I have to admit, Tom and I started out this week’s Mid-Century Menu test very disappointed. You see, this special Valentine’s dinner was supposed to really be heart-y. And by that, I mean it was literally supposed to have a beef heart in it.
Sadly, our local butcher shop, after having come through like champs for us when we needed cow tongue and salt pork, failed us this week. When Tom went in to get a two-pound beef heart, (no more organ meat on the floor of MY car, I can tell you that right now) he actually stumped our butchers. Oh, they can order it for us, they said, but it would take a week or two to get here. But by then the wonderful horribleness of being able to have a Valentine’s Recipe with an actual, blood-pumping heart in it would be long done and gone, so we decided to pass on ordering our two-pound love muscle and just make something comforting for this week’s Valentine’s Menu.
And by “comforting” I of course mean Jell-O with canned fruit cocktail in it.
Ah.
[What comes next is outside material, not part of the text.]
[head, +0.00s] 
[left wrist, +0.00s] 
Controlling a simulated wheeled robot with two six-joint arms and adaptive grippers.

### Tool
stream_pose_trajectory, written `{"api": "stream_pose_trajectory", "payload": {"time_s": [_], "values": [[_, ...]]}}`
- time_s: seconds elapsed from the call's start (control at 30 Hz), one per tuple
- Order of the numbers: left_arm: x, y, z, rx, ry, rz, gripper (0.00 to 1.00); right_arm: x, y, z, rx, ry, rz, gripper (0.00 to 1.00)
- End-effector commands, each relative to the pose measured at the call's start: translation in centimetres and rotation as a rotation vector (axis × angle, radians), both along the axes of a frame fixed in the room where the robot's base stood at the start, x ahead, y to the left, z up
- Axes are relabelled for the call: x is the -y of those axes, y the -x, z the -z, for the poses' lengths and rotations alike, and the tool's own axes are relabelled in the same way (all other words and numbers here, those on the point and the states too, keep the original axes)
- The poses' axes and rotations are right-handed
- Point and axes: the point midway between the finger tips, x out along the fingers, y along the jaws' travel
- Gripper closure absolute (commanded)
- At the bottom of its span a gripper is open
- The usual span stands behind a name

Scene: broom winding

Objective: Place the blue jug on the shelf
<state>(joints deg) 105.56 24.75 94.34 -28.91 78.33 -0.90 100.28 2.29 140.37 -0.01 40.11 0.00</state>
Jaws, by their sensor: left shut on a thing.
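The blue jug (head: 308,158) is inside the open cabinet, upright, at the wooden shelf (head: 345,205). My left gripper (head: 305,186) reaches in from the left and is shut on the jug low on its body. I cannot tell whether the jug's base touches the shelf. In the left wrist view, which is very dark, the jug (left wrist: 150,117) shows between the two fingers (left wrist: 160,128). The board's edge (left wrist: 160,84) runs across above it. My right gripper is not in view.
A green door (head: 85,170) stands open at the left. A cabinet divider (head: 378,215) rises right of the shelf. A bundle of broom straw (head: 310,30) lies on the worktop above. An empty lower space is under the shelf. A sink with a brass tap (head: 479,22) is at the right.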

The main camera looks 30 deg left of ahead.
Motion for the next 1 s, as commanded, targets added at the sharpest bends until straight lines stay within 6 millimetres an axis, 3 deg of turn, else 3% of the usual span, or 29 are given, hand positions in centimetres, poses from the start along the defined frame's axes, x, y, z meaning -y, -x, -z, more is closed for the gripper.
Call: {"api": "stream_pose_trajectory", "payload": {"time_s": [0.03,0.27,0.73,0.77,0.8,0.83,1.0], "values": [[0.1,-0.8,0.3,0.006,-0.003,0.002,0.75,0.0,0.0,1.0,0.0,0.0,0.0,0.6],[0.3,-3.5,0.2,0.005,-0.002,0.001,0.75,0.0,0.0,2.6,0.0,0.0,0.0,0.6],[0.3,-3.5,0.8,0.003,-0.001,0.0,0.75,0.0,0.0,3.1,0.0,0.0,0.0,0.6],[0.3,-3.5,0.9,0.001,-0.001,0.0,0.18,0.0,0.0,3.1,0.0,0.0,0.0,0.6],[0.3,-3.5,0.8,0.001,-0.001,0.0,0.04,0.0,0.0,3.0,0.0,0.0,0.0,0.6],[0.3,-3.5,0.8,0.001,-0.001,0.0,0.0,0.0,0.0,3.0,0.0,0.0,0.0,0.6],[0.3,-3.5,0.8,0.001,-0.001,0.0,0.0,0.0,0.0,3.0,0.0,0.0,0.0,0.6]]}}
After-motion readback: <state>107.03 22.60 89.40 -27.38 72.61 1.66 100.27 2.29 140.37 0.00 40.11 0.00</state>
See? Now I feel all better.
I have to admit the first time I saw the cover of this cookbook, my heart started beating faster. (See, I knew we could work in a heart somehow!) My palms got a little sweaty and I got butterflies in my stomach. From the oversized, “A Christmas Story” style fruit basket in the corner to the little, winking pimento eyes of those bacon-wrapped olives, everything about this cover told me that I was in for a heck of a mid-century holiday visual feast.
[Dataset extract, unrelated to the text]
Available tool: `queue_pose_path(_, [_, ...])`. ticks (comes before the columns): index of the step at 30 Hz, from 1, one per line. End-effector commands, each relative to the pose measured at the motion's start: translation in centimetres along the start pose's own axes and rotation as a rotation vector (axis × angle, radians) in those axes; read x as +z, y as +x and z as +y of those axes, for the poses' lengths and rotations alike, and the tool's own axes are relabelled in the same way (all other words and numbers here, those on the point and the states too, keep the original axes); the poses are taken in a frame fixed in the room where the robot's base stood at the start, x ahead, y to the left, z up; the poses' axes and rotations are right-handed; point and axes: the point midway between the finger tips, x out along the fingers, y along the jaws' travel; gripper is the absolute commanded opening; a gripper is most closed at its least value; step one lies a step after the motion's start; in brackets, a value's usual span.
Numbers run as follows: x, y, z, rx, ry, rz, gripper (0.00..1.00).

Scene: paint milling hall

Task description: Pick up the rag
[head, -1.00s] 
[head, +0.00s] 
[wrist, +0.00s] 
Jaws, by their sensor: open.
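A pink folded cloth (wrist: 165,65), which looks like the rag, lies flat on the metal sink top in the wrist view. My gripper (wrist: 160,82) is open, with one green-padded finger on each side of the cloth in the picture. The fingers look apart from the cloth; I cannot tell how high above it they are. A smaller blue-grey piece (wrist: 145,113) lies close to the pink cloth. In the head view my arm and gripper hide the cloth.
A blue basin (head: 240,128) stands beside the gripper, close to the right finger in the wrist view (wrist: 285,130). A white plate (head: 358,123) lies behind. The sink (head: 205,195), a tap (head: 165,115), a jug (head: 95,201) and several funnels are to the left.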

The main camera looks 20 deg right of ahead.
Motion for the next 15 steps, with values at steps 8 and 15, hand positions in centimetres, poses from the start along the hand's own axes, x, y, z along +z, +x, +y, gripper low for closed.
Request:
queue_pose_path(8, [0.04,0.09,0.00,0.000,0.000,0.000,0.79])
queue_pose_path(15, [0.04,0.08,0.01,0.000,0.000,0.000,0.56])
And it truly did not disappoint.
This is a frozen Jell-O salad with mayo and canned fruit cocktail in it.
It’s not a real heart, but it’ll do, Pig. It’ll do.
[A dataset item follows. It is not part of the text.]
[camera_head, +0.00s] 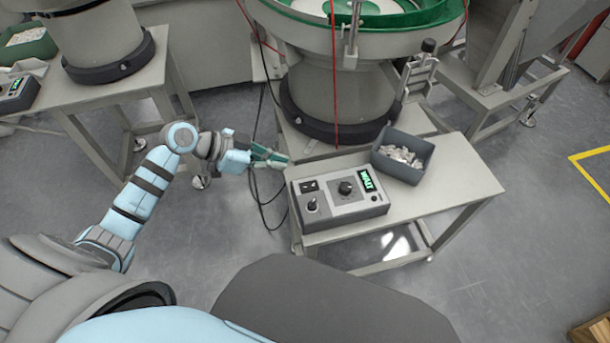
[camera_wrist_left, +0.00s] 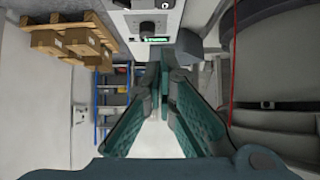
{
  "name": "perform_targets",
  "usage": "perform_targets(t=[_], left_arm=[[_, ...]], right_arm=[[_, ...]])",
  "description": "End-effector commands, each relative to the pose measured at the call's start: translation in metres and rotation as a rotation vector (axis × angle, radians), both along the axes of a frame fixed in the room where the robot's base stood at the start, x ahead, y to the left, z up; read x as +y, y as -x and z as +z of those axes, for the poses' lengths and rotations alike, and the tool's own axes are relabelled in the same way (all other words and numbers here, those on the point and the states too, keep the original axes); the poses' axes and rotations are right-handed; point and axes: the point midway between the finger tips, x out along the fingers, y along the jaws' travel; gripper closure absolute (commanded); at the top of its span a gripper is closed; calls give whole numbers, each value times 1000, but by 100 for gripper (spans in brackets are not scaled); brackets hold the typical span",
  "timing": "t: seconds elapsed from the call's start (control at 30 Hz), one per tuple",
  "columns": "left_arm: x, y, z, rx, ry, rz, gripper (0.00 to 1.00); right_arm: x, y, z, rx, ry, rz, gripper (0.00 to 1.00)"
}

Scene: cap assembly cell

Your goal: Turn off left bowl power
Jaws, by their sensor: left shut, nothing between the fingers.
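A grey control box (camera_head: 337,211) sits on the front of the light bench, below the bowl feeder with the green rim (camera_head: 415,17). Its top has a black rocker switch (camera_head: 309,186) at left, a toggle knob below it, a larger dial (camera_head: 346,187) in the middle and a lit green display (camera_head: 367,180). My left gripper (camera_head: 284,160) is shut and empty, just beyond the box's back left corner and apart from the switch. In the left wrist view my green fingers (camera_wrist_left: 165,78) come together, with the box (camera_wrist_left: 146,18) beyond them. My right gripper is out of view.
A dark bin of small pale parts (camera_head: 401,157) stands right of the box. Another feeder (camera_head: 104,39) with its own control unit (camera_head: 17,92) stands on a table at far left. Loose cables hang beside my left gripper. Open floor lies left of the bench.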

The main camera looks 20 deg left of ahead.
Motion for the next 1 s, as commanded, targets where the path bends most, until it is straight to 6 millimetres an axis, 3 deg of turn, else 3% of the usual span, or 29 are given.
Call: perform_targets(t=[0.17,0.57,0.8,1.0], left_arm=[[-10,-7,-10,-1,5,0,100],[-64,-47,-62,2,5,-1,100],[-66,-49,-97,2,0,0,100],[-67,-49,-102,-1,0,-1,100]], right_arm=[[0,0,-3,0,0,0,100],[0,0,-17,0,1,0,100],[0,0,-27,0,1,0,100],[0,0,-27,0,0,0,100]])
- 3 1/2 cups canned fruit cocktail
- 1 package lemon flavored gelatin
- 1 cup hot water
- 1/4 cup maraschino cherry syrup
- 2 Tbs lemon juice
- 6 ounces cream cheese
- 1/2 cup mayonnaise or salad dressing
- 1 1/2 cups tiny marshmallows
- 1/2 cup drained and quartered maraschino cherries
- 1 cup heavy whipping cream, whipped
- Few drops of red food coloring
- Red Heart Gelatin Cut-Outs
- Drain fruit cocktail, save 1 cup syrup. Dissolve gelatin in hot water; add reserved fruit cocktail syrup and maraschino cherry syrup and lemon juice. Chill till partially set.
- Soften cream cheese; add mayo and beat until smooth. Add to gelatin mixture, stirring well. Stir in fruit cocktail, marshmallows and cherries. Fold in whipped cream. Tint pink with food coloring.
- Pour into two No 2 or 2 1/2 cans and freeze until firm (several hours or overnight). When firm, open other side of can and push salad out. Slice and place on lettuce and top with a gelatin heart.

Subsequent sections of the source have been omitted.